For those still drooling over the screen real estate of a tablet, but unwilling to sacrifice the pocket-friendly size of a smartphone, Sprint’s new Kyocera Echo looks like a folding slice of heaven. Like a Galaxy Tab mated with a Nintendo DS, the Echo flips open to reveal dual 3.5-inch displays, with area equivalent to a single 4.7-inch screen.
Compact size? Check.
Room to play? Check.
You can flip through e-mail in one screen and browse in another. Type on the bottom screen with a giant keyboard. Play The Sims with the bottom as a control pad.
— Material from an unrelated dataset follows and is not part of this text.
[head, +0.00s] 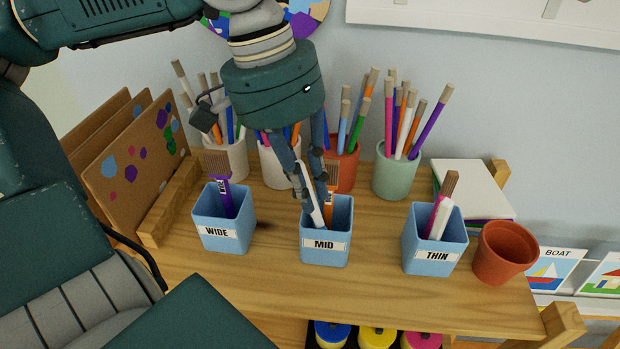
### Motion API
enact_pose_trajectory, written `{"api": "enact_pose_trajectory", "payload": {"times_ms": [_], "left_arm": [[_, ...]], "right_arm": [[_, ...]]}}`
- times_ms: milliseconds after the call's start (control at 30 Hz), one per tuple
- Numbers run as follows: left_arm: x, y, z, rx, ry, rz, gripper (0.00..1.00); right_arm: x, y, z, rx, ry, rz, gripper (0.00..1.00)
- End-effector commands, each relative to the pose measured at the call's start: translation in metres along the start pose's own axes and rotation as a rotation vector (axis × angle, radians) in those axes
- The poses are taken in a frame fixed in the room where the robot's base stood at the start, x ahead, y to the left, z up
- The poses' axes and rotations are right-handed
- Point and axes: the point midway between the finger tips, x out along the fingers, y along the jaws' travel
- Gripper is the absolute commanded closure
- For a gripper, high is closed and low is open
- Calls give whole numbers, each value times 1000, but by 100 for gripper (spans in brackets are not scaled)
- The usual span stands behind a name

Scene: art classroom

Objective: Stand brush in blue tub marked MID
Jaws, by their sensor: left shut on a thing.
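The blue tub marked MID (325,245) stands at the front middle of the wooden shelf. My left gripper (311,192) points down over its mouth, shut on a white-handled brush (313,212). The held brush tilts slightly, its lower end inside the tub's opening; whether it touches the bottom is hidden. An orange brush (329,212) with brown bristles up also stands in the MID tub, partly behind the fingers. My right gripper is not in view.
The blue WIDE tub (222,236) holds a purple brush; the blue THIN tub (433,257) holds white and pink brushes. An empty terracotta pot (505,257) stands at the right. Brush-filled pots, including a green one (396,176), stand behind. Bare wood separates the tubs.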

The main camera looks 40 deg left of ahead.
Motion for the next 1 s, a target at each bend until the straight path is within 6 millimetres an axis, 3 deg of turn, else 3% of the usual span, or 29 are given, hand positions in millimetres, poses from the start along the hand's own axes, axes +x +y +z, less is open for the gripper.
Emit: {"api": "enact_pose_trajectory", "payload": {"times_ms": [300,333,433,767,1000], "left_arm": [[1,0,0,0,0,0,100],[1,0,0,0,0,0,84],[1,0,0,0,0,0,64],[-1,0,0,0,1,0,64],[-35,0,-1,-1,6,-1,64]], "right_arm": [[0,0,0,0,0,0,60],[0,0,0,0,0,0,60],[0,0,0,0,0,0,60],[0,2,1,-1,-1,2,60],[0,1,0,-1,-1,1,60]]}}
But beneath the flash and sizzle of demos under the stage lights, a number of unfortunate realities may intervene in the brash, unforgiving daylight. Here’s Sprint subscribers should think twice before jumping onto Sprint’s latest “industry first.”
Frozen in Froyo
Kyocera will ship the Echo with Android 2.2 Froyo – a capable version of Android that has proven itself on plenty of other handsets. But don’t expect to move on to the next dessert on the menu any time soon. The extensive customizations Kyocera had to pull in order to make it run on two screens will prove quite a burden to recreate with every upgrade. It’s a bit more work than merely reskinning the interface after all. Result: New versions of Android are going to take a while as Kyocera engineers figure out how to adapt them for the Echo, if they come at all.
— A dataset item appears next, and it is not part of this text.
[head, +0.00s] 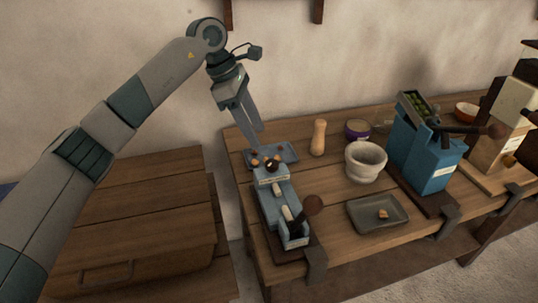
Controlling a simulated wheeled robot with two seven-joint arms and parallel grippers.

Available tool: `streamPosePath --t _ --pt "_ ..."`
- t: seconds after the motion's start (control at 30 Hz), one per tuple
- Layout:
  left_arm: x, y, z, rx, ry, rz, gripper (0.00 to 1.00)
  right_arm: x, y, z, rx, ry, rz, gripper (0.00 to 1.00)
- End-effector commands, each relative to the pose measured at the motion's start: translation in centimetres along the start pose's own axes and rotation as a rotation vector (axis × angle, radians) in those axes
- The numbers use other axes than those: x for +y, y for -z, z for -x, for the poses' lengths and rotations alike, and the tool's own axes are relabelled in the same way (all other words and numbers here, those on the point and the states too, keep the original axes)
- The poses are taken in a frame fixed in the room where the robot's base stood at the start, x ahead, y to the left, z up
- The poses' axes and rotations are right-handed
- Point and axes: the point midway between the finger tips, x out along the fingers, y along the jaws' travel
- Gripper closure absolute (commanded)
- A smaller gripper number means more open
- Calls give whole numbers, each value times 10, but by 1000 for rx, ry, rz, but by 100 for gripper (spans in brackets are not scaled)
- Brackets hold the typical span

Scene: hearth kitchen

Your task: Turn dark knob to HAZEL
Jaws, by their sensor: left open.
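A dark knob (270,166) sits on top of a small blue clamped device (271,196) near the table's left end. A pale label plate lies just in front of the knob; its lettering is too small to read, so I cannot tell which setting the knob points to. My left gripper (258,138) hangs above and behind the knob with its fingers pointing down. It is open, and its tips look close to the knob; I cannot tell whether they touch anything. My right gripper is out of view.
A blue tray (289,149) with small brown pieces lies behind. A wooden pestle (318,138), white mortar (365,161), grey dish (370,217) and larger blue machine (423,151) stand to the right.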

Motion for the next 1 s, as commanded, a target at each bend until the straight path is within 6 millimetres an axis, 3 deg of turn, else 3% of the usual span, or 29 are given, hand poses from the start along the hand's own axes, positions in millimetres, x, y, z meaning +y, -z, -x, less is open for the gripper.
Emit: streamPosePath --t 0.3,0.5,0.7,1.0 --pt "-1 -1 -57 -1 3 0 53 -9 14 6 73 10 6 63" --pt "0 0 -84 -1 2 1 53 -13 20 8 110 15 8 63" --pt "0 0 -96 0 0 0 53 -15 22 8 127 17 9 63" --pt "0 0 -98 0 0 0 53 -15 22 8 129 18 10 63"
The Japanese manufacturer doesn’t have the best reputation for staying cutting edge with Android, either. Its Zio M6000 went on sale midway through last year packing Android 1.6, and remains there now. (Clarification: The Zio being sold on Cricket is still on Android 1.6, but Sprint’s version has moved up to Android 2.1)
Starving for software
Even if Kyocera suddenly shifts from neglectful chain-smoking stepmom to overactive superparent in keeping its offspring up to date with the latest version of Android, we’re skeptical about how many apps will support the dual-screen mode. We saw The Sims at the debut, but unless Nintendo DS studios start porting their title en masse, we wouldn’t expect to see many developers going out of their way to make games for a totally unique type of device with just a sliver of market share. Even established Android tablets like the Galaxy Tab seem to suffer from a lack of tablet-optimized apps, not to mention any app store customizations that would make them easier to find.
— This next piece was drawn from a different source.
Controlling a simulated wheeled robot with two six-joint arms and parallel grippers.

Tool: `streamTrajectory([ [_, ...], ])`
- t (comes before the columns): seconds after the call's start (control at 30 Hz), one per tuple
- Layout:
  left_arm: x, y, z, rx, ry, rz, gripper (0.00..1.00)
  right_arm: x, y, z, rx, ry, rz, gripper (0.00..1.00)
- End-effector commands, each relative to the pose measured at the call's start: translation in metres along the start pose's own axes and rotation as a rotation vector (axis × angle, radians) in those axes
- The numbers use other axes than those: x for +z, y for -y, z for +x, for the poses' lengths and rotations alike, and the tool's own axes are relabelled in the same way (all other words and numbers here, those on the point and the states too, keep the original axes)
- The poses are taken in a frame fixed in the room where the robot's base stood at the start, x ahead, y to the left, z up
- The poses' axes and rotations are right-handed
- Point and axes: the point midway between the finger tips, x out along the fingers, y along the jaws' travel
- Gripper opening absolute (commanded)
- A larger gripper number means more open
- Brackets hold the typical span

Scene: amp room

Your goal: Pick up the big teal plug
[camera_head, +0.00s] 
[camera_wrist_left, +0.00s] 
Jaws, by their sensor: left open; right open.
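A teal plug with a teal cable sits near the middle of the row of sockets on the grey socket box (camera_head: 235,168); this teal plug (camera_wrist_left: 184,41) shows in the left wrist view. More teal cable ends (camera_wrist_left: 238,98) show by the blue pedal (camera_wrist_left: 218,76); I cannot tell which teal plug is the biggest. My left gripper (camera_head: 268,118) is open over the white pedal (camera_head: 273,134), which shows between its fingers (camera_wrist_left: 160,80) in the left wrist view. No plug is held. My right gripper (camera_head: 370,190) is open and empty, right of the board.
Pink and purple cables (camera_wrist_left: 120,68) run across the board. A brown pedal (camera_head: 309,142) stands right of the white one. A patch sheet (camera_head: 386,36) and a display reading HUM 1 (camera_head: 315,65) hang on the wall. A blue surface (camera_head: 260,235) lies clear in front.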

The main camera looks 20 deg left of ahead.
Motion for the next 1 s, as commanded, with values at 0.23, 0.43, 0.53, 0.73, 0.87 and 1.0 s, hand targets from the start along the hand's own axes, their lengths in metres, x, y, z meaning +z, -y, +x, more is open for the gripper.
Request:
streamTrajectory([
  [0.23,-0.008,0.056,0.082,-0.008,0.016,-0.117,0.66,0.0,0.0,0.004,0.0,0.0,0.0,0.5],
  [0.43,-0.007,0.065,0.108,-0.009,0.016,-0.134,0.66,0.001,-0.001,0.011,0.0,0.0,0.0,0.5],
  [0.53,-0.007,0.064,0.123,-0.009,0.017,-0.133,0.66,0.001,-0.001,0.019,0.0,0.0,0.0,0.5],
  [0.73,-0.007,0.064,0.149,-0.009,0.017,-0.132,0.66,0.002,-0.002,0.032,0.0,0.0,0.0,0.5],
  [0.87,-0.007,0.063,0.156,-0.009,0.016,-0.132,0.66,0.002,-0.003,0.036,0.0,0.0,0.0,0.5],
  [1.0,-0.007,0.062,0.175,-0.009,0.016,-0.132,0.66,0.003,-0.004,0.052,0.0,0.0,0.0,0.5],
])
Worse yet, the “simultasking” feature off the Echo that allows two normal apps to run side by say has to be enabled – not just any app will work with it. At launch, only seven apps (staples like e-mail, browser and contacts) will support the functionality.
Bad battery life
Double the screens, double the battery drain. It’s an unavoidable consequence of excess. The Echo will boast a fair five hours of talk time, but with both screens blazing, you had better believe all the other smartphone chores will chomp into the battery more. Kyocera seems to have addressed this by including a second battery and a charger that will let you top it off as you charge the phone, but toting around another brick can hardly be called a solution.
From basic hardware perspective, the Echo belongs in 2010. While many of the hottest smartphones at CES 2011 used dual-core Tegra 2 processors to pump through intense graphics and multi-task like champs. The Echo uses a single-core 1GHz Snapdragon processor, the same as many of its present-day peers, to drive twice the amount of pixels. It’s like dropping the same V8 into a pickup and a Camaro. They’ll both leave rubber at the start line, but the little guy’s going to scream across the finish a lot sooner. The Echo may be plenty usable, it just won’t be as snappy as similar phones with only one screen, or the next-gen Tegra-powered devices to follow it shortly.
It might not come as too much of a surprise to see the Echo appear without 3G on AT&T or Verizon without 4G, whose networks are still in infant stage, but Sprint has had a WiMax network since 2008 and its very first 4G phone, the Evo 4G, was announced nearly a year ago. Its other flagship Android phones offer 4G. Leaving the Echo in the slow lane will force would-be buyers to choose between twice the screen and twice the speed.